_Task brief_
Go through the entries below, tally each line with the string "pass", and give the final number by itself.

Begin Input for this task

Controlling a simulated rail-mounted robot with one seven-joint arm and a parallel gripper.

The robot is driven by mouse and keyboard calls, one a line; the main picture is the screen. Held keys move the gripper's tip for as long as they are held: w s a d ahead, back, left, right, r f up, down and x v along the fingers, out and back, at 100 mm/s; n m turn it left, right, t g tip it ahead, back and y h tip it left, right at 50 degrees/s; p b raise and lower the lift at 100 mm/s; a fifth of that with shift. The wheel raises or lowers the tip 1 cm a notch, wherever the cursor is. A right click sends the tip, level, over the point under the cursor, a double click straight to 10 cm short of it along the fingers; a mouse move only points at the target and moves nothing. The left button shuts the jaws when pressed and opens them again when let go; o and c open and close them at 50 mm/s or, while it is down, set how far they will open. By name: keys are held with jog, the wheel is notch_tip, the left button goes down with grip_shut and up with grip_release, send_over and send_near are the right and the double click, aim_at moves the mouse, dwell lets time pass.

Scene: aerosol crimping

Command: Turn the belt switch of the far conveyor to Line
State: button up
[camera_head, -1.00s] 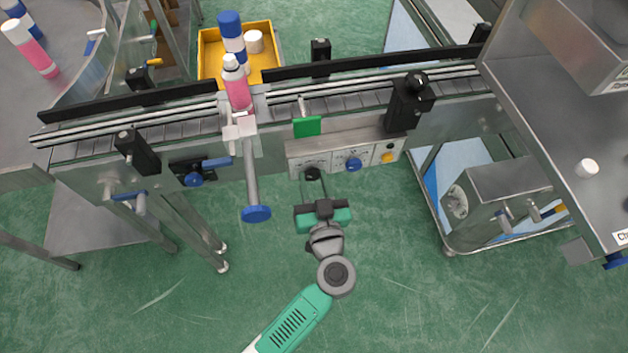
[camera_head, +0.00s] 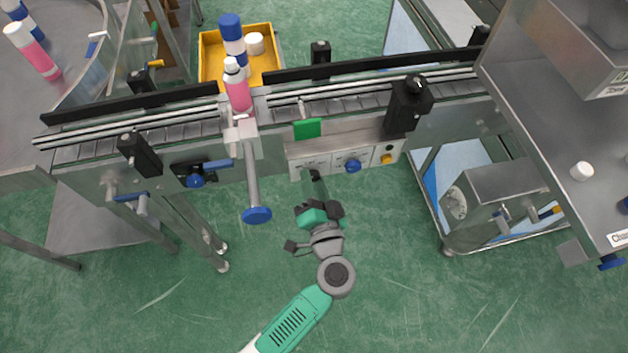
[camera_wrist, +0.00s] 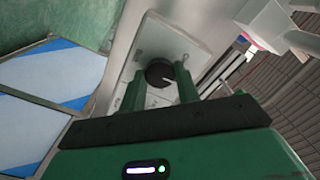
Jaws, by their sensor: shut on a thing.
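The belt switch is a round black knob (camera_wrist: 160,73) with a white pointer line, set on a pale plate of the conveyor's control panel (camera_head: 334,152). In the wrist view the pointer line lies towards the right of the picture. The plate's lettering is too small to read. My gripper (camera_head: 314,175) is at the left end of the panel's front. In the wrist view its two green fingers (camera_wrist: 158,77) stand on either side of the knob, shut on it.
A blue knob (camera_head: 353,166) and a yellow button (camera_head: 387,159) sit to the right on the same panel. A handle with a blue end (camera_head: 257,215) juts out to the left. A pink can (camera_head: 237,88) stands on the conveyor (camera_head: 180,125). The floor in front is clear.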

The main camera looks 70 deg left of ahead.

End Input for this task
Begin Input for this task

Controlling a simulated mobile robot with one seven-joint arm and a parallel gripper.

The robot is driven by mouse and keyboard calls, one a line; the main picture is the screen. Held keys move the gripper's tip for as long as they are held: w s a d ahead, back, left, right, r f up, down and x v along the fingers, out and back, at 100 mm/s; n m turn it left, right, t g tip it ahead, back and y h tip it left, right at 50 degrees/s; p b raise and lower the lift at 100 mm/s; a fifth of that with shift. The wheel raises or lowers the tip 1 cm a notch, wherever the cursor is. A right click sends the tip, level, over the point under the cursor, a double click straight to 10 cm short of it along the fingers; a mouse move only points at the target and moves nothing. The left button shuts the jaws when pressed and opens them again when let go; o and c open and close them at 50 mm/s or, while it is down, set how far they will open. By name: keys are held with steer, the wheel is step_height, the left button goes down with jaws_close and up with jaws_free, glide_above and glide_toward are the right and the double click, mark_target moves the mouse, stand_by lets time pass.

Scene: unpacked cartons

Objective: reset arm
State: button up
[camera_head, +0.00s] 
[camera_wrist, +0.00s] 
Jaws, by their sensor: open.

End Input for this task
Begin Input for this task

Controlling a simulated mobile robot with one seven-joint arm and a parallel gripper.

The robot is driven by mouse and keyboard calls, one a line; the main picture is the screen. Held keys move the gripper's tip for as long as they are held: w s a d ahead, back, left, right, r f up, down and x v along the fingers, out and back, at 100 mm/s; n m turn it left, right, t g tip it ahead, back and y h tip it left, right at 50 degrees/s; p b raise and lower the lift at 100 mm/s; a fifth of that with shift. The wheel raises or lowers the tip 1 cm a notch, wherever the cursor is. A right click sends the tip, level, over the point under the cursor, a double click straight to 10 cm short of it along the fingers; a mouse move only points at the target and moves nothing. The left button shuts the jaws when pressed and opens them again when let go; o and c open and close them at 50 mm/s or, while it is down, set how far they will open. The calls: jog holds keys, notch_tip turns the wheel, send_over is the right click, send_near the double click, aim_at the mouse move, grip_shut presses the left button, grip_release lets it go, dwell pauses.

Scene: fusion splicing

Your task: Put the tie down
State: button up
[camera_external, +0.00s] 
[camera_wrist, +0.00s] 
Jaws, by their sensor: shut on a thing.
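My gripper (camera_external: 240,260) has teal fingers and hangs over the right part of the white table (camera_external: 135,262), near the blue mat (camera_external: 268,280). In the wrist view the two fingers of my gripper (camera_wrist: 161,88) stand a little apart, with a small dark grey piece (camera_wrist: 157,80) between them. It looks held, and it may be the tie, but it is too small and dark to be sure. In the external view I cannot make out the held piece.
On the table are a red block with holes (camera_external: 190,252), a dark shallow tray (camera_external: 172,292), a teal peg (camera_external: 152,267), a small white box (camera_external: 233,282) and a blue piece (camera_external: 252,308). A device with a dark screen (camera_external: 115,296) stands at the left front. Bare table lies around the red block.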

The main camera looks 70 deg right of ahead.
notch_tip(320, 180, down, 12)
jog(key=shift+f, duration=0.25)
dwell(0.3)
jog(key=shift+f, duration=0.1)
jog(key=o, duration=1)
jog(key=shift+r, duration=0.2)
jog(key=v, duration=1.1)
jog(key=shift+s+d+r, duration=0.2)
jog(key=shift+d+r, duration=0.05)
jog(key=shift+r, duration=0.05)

End Input for this task

_Result for this exercise_
2